**PROBLEM REQUIREMENTS**
Review the listing and copy each line that holds the word "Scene".

**ENTRIES SUPPLIED**
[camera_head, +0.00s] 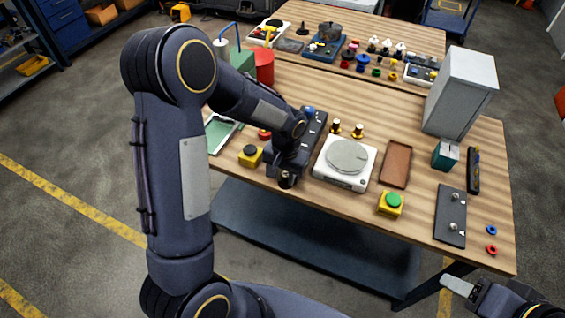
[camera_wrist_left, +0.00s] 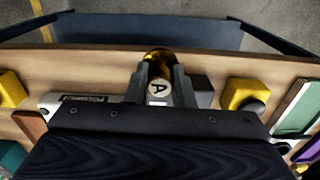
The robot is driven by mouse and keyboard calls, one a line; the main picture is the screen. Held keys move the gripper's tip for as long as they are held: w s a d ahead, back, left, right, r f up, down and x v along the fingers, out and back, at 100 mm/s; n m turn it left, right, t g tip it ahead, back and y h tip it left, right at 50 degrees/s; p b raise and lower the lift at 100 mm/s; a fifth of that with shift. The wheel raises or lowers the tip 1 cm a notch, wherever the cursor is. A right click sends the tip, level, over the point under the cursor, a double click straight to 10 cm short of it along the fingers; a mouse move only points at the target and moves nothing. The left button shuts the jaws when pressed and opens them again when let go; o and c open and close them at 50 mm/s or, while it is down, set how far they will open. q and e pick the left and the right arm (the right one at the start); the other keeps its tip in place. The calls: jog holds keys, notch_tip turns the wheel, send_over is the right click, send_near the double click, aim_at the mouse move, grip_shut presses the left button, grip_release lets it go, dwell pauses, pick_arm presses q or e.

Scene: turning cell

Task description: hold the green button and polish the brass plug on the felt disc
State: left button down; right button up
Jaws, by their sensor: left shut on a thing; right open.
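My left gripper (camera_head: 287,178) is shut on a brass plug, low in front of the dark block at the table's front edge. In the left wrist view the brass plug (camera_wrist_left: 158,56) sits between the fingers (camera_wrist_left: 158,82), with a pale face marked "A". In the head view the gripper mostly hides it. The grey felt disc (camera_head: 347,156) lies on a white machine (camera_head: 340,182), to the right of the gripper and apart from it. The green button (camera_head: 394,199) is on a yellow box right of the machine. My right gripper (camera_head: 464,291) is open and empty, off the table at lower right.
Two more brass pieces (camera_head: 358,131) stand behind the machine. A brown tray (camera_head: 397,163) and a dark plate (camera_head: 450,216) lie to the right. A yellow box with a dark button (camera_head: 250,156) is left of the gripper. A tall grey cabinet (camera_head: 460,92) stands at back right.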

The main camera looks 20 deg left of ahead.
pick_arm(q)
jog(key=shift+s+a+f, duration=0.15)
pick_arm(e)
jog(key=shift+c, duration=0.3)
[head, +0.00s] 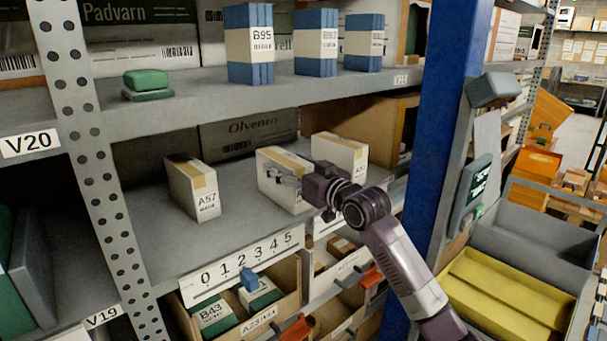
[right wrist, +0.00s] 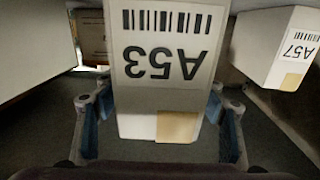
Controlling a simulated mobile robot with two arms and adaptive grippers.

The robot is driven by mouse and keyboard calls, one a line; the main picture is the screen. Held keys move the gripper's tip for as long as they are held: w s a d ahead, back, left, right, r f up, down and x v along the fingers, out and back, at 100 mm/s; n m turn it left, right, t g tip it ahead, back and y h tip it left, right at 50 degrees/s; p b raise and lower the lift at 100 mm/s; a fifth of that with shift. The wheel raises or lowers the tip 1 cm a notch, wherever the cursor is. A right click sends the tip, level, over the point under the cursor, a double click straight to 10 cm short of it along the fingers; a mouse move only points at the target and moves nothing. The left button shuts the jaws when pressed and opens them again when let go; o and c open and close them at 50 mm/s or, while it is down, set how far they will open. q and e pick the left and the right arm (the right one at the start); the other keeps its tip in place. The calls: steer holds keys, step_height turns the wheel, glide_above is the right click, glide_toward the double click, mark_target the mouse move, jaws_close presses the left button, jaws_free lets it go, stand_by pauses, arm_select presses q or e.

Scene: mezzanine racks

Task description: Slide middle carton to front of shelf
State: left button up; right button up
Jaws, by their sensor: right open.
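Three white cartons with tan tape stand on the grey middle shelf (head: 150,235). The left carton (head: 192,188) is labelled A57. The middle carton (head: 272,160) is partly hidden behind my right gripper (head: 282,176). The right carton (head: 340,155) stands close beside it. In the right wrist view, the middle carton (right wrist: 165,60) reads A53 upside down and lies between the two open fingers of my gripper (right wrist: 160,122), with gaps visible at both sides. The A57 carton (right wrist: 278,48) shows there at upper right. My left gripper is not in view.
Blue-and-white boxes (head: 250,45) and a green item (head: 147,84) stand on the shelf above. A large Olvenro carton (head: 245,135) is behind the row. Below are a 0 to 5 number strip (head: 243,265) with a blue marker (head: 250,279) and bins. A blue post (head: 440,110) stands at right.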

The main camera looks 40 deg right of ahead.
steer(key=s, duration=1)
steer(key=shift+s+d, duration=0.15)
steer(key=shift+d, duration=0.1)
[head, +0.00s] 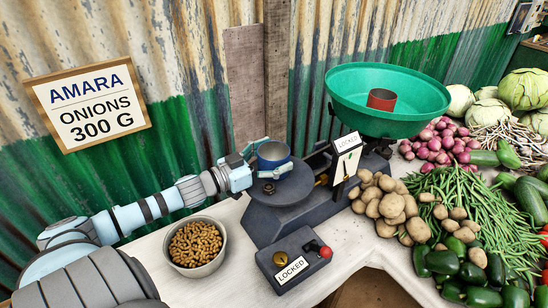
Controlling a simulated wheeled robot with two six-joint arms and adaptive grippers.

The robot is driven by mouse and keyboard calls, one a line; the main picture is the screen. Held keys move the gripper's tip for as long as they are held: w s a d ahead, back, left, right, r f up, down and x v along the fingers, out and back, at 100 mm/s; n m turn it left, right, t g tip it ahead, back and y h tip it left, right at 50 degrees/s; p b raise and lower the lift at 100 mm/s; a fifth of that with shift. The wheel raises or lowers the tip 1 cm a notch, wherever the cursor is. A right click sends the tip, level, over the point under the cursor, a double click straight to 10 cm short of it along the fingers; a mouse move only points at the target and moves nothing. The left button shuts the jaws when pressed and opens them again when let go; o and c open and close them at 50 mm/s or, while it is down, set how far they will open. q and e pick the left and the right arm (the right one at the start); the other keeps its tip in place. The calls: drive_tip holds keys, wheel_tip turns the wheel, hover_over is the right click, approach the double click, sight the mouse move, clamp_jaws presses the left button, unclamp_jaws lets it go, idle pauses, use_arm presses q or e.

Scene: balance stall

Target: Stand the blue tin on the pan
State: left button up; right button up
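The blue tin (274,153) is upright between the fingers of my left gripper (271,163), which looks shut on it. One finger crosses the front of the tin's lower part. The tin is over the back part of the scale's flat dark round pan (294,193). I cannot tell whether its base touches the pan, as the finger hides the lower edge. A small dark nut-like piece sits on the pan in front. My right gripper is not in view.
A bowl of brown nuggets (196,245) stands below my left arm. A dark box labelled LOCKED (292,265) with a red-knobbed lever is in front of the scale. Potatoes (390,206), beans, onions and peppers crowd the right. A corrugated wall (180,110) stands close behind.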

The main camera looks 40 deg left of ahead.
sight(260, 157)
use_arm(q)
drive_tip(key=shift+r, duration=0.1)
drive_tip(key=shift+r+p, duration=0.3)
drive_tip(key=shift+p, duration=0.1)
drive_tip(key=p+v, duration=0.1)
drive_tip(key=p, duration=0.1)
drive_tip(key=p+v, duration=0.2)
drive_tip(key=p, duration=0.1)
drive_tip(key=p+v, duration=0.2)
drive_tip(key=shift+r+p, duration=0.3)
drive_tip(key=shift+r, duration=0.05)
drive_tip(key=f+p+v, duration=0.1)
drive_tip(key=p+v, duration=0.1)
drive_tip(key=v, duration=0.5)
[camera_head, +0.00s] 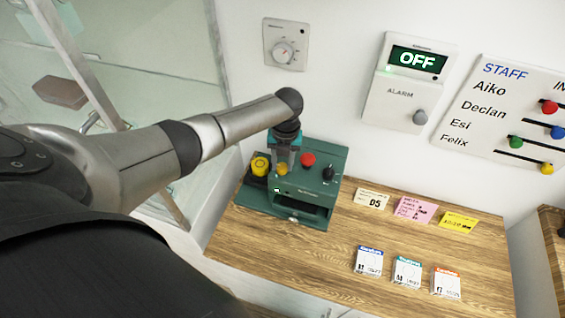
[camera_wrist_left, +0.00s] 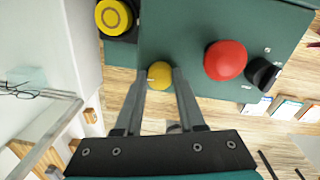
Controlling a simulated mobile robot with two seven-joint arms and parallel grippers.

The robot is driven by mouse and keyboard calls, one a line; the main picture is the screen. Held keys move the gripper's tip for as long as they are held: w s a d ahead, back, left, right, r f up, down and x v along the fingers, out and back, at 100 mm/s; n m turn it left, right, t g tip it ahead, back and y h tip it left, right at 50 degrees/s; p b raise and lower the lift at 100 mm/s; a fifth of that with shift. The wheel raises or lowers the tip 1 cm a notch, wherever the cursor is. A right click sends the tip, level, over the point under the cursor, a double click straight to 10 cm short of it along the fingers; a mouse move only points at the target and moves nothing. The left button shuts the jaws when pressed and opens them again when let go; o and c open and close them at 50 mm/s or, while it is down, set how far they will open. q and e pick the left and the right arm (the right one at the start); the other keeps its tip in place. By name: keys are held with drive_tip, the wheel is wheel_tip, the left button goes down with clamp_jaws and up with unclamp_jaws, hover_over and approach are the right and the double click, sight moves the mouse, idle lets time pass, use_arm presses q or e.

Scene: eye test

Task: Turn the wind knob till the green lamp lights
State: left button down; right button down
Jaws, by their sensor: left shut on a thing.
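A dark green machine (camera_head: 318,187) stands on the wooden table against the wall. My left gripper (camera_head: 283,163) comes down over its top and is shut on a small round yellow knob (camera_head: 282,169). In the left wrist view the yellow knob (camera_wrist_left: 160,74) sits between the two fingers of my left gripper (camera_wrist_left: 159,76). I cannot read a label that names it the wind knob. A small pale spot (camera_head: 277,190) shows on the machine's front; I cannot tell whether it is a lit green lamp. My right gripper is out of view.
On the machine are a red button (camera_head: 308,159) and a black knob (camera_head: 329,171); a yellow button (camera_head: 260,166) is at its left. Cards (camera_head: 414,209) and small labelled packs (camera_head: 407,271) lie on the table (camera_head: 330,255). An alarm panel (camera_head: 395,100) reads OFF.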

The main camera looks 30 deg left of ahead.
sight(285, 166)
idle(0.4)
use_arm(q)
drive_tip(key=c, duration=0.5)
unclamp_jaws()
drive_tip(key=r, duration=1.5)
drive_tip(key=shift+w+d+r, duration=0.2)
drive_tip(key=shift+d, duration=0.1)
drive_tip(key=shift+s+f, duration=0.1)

**FULL ANSWER**
Scene: turning cell
Scene: mezzanine racks
Scene: balance stall
Scene: eye test

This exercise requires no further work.